During the following year, he sold off his properties. In 2011, he started acting classes and auditioning for roles.

His first paid acting gig was a brief role on the hit television show Smallville in 2011.

Smallville is based on the comic book character Superman.

Callica played the part of a kissing couple – the character name on the credits – along with an ex-girlfriend. They had a little bit of dialogue as they walked and talked in downtown Smallville before sitting down at a café and leaning in to kiss one another.

But an assassin named Deadshot fires a bullet that passes between their lips before they touch.

“It got edited down to basically us sitting and then everything going to Deadshot,” said Callica.

“It was super disappointing, then to get edited down to what just looked like a blur. But it was still a great experience,” he added.

Since that role, Callica has received credits in numerous productions, but this year has been his busiest to date.

In addition to the Romeo Section, Callica booked and shot an episode of Motive, a Canadian drama  set in Vancouver, in February. In it, he plays a radio disc jockey named Shawn Bailey.

Then he shot a season of the Fox television series Wayward Pines, an American science fiction drama starring Matt Dillon.

He booked a role on a pilot called Imaginary Mary, a comedy featuring actress Jenna Elfman of the sitcom Dharma and Greg that got picked up by NBC.

He also booked Lighthouse Picture’s romantic comedy the Super Millionaire, his second feature length film.

Callica finds comical roles much harder to play than dramatic ones.

“When I watch Jason Bateman and some of these really funny people on television, even if the joke is kind of corny, I still appreciate the work,” said Callica.

“To be funny on command,100 per cent of the population that doesn’t act has no idea how difficult it is,” said the actor.

“Someone had to write that and then they rewrote that. Then an actor, who normally would not say the things that were written for them, had to take those words and say them not once or twice but dozens of times for the multiple set ups for the shot,” explained Callica, who added that a single scene can take up to three hours to shoot.

Callica admits, because of that, he was nervous filming the Super Millionaire.

Unlike in his first feature film, the Perfect Pickup, if he fell flat comically, he was surrounded by other funny characters.

However, his character, Jerod, in the Super Millionaire, is the only comic relief in the movie.

“If Jerod falls flat, the movie is not funny,” he said.

“I wasn’t sleeping at night before set because I was just so nervous that it wouldn’t read as funny on camera.”

Dramatically, though, his character Don on the upcoming season of the Romeo Section, is unlike anything he has ever played.

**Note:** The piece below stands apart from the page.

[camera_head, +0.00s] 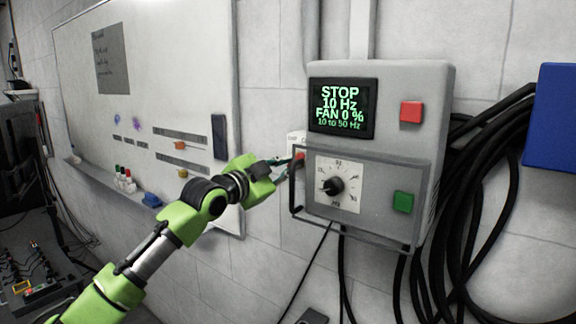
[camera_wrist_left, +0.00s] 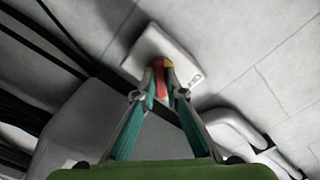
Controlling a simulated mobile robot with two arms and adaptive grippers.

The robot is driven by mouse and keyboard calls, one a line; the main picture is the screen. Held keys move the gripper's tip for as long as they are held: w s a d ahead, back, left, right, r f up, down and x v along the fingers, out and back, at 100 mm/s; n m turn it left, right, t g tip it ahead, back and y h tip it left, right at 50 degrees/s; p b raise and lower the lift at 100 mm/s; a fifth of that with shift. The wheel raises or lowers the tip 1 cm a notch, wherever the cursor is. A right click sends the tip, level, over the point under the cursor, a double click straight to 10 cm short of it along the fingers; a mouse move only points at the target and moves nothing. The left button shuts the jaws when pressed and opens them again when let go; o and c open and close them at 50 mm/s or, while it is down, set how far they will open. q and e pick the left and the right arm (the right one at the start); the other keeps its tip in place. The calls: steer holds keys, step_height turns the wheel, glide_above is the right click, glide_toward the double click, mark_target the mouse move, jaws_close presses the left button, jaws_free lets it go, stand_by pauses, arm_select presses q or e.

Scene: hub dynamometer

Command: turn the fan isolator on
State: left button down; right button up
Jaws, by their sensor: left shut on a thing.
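The fan isolator is a small white wall box (camera_head: 296,138), partly hidden behind the left edge of the grey control box. It also shows as a pale plate in the left wrist view (camera_wrist_left: 148,46). Its red handle (camera_wrist_left: 160,80) sits on a yellow part, with my left fingertips on both sides. My left gripper (camera_head: 288,162) is shut on the red handle, which shows as a small red patch in the head view (camera_head: 299,156). Which position the handle points to cannot be told. My right gripper is not in view.
The grey control box (camera_head: 441,110) reads STOP, 10 Hz, FAN 0 %. It carries a red button (camera_head: 411,111), a green button (camera_head: 403,202), a dial (camera_head: 334,186) and a projecting guard frame (camera_head: 350,234). Black cables (camera_head: 490,170) hang right; a whiteboard (camera_head: 180,60) is left.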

Callica loved the challenge of playing a gay man.

Season 2 of the Romeo Section, created by Chris Haddock, also creator of Intelligence and Da Vinci’s Inquest, will follow the story line of Wolfgang McGee, played by Andrew Airlie, who is tasked with a covert investigation into an alleged terrorist incident. He calls upon an old acquaintance to help him, a disgraced intelligence operative named Norman, played by Brian Markinson, who is in a committed relationship with Don.

“I had to dance in heels. So my dance background helped because most guys would not have been able to do what I had to do. If you’re not a dancer, it would have been difficult, let alone having to do it in heels.”

He also had to watch what he eats.

“Every day eating is the worst part of my life right now,” said Callica, even though he admits he is in the best shape of his life.

“I am so conscious of what I can and can’t eat because every episode my character has at least a scene where I am naked. They might give me a little thong or boxers, but at least topless,” he said.

The show is filmed in Vancouver, both on location and in the studio.• Season 2 of the Romeo Section premieres Oct. 5 at 9 p.m. on CBC.